▶ _Written exercise_: Transcribe the listing in full, excluding any pictures.

** Start Data shown **

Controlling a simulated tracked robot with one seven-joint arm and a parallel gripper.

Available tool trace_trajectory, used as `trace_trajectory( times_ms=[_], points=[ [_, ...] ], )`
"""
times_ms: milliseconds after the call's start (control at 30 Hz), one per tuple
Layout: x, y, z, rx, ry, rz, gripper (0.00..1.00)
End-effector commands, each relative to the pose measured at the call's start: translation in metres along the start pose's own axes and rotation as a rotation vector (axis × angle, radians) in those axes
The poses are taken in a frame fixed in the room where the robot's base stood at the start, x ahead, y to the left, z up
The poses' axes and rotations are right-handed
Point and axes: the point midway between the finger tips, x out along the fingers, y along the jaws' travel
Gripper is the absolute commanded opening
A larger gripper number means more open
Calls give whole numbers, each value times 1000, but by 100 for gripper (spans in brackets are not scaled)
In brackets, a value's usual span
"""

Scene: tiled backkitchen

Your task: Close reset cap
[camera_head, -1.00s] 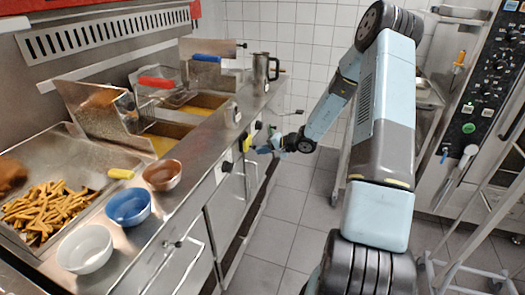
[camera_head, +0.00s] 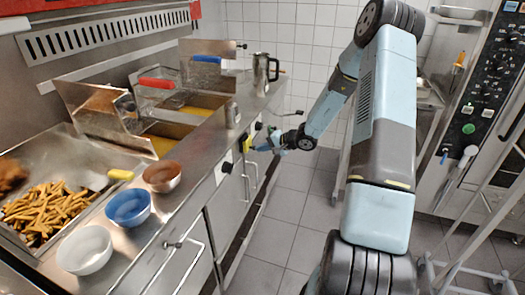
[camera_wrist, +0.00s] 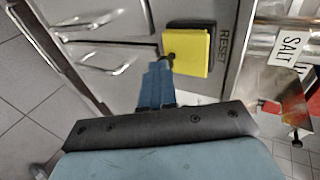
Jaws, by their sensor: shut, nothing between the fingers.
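The reset cap (camera_wrist: 192,55) is a yellow square on the steel counter front, beside the printed word RESET in the wrist view. It also shows small in the head view (camera_head: 246,144). My gripper (camera_wrist: 168,60) is shut and empty, its blue fingers ending in a dark tip at the cap's left edge in the wrist view. The tip looks in contact with the cap or very close to it. In the head view my gripper (camera_head: 256,148) is just right of the cap. Whether the cap lies fully flat on the panel cannot be told.
Black knobs (camera_head: 227,167) sit on the same front, above doors with bar handles (camera_head: 197,262). Bowls (camera_head: 128,208), a shaker (camera_head: 232,114) and a steel jug (camera_head: 262,73) stand on the counter. The tiled floor (camera_head: 290,220) beside the counter is clear.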

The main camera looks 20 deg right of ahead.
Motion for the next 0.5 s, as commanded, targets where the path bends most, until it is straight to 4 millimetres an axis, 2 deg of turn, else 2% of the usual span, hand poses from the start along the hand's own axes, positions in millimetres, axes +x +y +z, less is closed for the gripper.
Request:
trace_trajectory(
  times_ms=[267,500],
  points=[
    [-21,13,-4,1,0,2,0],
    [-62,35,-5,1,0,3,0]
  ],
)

** End Data shown **

▶ _Written answer_:
Controlling a simulated tracked robot with one seven-joint arm and a parallel gripper.

Available tool trace_trajectory, used as `trace_trajectory( times_ms=[_], points=[ [_, ...] ], )`
"""
times_ms: milliseconds after the call's start (control at 30 Hz), one per tuple
Layout: x, y, z, rx, ry, rz, gripper (0.00..1.00)
End-effector commands, each relative to the pose measured at the call's start: translation in metres along the start pose's own axes and rotation as a rotation vector (axis × angle, radians) in those axes
The poses are taken in a frame fixed in the room where the robot's base stood at the start, x ahead, y to the left, z up
The poses' axes and rotations are right-handed
Point and axes: the point midway between the finger tips, x out along the fingers, y along the jaws' travel
Gripper is the absolute commanded opening
A larger gripper number means more open
Calls give whole numbers, each value times 1000, but by 100 for gripper (spans in brackets are not scaled)
In brackets, a value's usual span
"""

Scene: tiled backkitchen

Your task: Close reset cap
[camera_head, -1.00s] 
[camera_head, +0.00s] 
[camera_wrist, +0.00s] 
Jaws, by their sensor: shut, nothing between the fingers.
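The reset cap (camera_wrist: 192,55) is a yellow square on the steel counter front, beside the printed word RESET in the wrist view. It also shows small in the head view (camera_head: 246,144). My gripper (camera_wrist: 168,60) is shut and empty, its blue fingers ending in a dark tip at the cap's left edge in the wrist view. The tip looks in contact with the cap or very close to it. In the head view my gripper (camera_head: 256,148) is just right of the cap. Whether the cap lies fully flat on the panel cannot be told.
Black knobs (camera_head: 227,167) sit on the same front, above doors with bar handles (camera_head: 197,262). Bowls (camera_head: 128,208), a shaker (camera_head: 232,114) and a steel jug (camera_head: 262,73) stand on the counter. The tiled floor (camera_head: 290,220) beside the counter is clear.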

The main camera looks 20 deg right of ahead.
Motion for the next 0.5 s, as commanded, targets where the path bends most, until it is straight to 4 millimetres an axis, 2 deg of turn, else 2% of the usual span, hand poses from the start along the hand's own axes, positions in millimetres, axes +x +y +z, less is closed for the gripper.
Request:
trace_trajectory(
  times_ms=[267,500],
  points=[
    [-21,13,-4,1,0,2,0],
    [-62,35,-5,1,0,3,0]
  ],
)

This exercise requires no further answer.